An Israeli court has convicted nuclear whistle-blower Mordechai Vanunu of what it described as a violation of the terms of his release from prison under parole, more than a decade after he completed an 18-year prison sentence.
The so-called Jerusalem Magistrate Court made the ruling on January 10, but it was not cleared for publication until Monday. A sentence is due on March 14.
The 62-year-old former nuclear technician was convicted of meeting two US nationals in East Jerusalem al-Quds in 2013 without having permission to do so. He was, however, cleared of two other counts.
Vanunu had also been accused of moving apartments in 2014 without notifying Israeli authorities and attending an interview in 2015 with Israel’s Hebrew-language Channel 2 television network.

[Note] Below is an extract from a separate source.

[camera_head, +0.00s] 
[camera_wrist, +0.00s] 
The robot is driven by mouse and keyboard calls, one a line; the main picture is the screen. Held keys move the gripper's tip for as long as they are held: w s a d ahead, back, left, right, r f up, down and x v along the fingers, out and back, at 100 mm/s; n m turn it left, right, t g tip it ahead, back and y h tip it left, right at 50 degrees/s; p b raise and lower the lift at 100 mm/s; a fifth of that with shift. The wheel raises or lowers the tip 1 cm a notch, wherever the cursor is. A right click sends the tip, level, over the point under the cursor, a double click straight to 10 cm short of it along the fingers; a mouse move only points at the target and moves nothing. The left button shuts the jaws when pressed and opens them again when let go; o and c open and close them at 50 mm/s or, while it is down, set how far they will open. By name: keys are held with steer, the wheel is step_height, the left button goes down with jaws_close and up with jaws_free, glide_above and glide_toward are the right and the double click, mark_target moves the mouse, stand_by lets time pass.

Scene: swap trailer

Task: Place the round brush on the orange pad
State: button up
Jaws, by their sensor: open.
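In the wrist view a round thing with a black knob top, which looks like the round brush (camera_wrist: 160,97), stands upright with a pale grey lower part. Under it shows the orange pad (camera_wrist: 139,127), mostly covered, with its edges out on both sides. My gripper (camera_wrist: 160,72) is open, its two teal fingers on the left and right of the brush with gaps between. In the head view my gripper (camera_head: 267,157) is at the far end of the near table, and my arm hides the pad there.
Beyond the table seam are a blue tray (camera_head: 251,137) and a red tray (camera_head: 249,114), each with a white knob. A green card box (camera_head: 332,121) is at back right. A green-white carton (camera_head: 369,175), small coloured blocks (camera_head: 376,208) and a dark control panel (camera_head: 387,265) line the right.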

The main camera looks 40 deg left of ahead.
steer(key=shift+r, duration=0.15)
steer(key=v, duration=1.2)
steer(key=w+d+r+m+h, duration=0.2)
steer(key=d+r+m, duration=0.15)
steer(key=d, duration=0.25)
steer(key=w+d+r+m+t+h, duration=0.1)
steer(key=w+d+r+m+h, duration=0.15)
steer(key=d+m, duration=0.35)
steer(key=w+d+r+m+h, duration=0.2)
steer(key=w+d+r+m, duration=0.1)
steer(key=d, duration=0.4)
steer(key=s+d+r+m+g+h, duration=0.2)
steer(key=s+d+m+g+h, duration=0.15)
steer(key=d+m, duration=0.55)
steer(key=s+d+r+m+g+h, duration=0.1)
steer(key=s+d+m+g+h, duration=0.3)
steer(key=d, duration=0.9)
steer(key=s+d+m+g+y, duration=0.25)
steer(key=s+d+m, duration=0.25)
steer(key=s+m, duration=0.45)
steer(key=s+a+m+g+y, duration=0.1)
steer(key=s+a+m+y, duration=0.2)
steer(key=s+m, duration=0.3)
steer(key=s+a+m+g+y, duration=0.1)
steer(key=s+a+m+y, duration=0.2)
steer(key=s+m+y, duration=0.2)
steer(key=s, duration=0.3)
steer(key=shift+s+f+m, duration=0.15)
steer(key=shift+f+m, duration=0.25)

In the interview, the nuclear whistle-blower reportedly revealed details about Tel Aviv’s “greatest secrets” regarding its clandestine atomic activities. In the lengthy interview broadcast on September 4, 2015, Vanunu explained how he once exposed the existence of Israel’s nuclear arsenal and elaborated on a potential disaster that could emanate from Israel’s notorious Dimona nuclear plant.
Vanunu leaked the details and pictures of Israel’s nuclear weapons program to Britain’s Sunday Times newspaper in 1986.
Israeli intelligence agents drugged and abducted him in Italy in 1986 and then transported him to the occupied territories for prosecution. He spent the subsequent 18 years behind bars, 11 of which were spent in solitary confinement.
Vanunu faces a travel ban, among a long and stringent list of restrictions. He insists that he wants to annul his “citizenship.”
The Israeli regime, however, has repeatedly rejected Vanunu’s request for leaving the occupied territories and reuniting with his family in Norway.
Israel has never allowed any inspection of its nuclear facilities and continues to defy international calls to join the nuclear Non-Proliferation Treaty. The regime is widely believed to possess between 200 and 400 nuclear warheads in defiance of international law.